* [Exercise aim]: The lines to return are those from the one containing "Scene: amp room" down to the one containing "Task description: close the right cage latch", inclusive; return them exactly and nothing else.

++++++

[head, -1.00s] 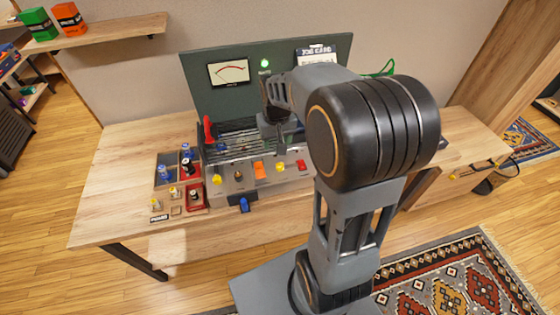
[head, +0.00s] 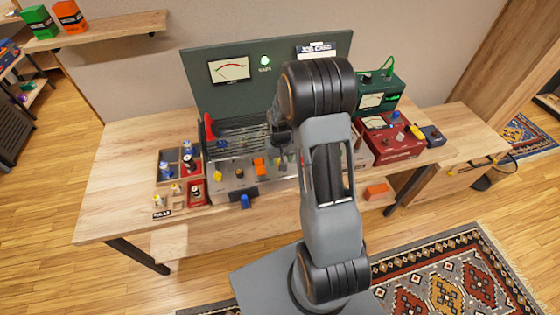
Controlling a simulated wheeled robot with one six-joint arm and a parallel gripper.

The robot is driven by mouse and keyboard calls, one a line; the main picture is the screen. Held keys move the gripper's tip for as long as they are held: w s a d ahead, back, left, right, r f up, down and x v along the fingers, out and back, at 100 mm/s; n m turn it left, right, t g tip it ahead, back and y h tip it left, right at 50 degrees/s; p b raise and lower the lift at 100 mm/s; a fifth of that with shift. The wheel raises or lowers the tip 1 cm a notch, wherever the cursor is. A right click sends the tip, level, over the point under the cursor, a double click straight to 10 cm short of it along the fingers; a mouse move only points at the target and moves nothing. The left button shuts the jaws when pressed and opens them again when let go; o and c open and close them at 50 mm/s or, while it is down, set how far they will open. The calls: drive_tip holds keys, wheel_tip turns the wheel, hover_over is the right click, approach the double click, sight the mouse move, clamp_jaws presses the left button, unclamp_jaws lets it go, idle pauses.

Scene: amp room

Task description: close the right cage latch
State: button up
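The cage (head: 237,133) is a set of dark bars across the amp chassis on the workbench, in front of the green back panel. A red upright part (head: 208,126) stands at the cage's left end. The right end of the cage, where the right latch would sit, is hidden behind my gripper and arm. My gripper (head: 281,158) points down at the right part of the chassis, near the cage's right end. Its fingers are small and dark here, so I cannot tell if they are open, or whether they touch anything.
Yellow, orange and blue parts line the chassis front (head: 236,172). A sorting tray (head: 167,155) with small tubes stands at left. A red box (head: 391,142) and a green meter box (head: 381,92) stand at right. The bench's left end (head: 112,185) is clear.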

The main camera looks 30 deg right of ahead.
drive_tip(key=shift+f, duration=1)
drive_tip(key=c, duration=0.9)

++++++

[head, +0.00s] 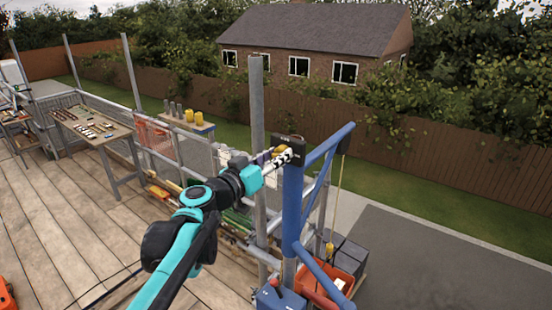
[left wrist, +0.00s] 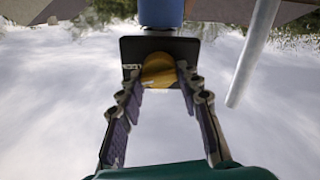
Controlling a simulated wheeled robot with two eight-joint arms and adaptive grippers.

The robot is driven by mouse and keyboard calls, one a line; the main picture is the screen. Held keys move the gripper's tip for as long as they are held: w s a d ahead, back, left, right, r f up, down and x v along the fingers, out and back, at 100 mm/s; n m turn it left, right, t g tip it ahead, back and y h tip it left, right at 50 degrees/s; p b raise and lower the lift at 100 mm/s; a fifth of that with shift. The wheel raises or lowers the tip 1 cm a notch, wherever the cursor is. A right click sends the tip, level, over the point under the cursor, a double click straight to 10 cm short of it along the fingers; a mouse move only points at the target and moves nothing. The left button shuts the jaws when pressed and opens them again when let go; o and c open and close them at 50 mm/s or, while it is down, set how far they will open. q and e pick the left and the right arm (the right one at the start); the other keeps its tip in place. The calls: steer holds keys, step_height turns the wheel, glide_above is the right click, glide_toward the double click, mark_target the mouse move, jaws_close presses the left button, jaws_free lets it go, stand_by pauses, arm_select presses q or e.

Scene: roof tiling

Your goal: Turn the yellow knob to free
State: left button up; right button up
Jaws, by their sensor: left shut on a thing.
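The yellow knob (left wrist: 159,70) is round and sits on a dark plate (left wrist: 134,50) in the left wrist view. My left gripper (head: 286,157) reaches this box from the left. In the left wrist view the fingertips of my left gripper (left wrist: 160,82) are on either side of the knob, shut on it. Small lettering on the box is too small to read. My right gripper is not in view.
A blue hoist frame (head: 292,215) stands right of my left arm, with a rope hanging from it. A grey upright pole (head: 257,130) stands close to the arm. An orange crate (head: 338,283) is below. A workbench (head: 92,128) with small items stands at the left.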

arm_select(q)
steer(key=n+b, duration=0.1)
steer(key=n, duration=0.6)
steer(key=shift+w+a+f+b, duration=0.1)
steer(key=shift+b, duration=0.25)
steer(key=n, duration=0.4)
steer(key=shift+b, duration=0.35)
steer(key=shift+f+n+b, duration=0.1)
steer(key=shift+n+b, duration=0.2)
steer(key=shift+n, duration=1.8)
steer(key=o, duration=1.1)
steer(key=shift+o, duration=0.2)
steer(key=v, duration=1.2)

++++++

* [Worked answer]:
Scene: amp room

Task description: close the right cage latch

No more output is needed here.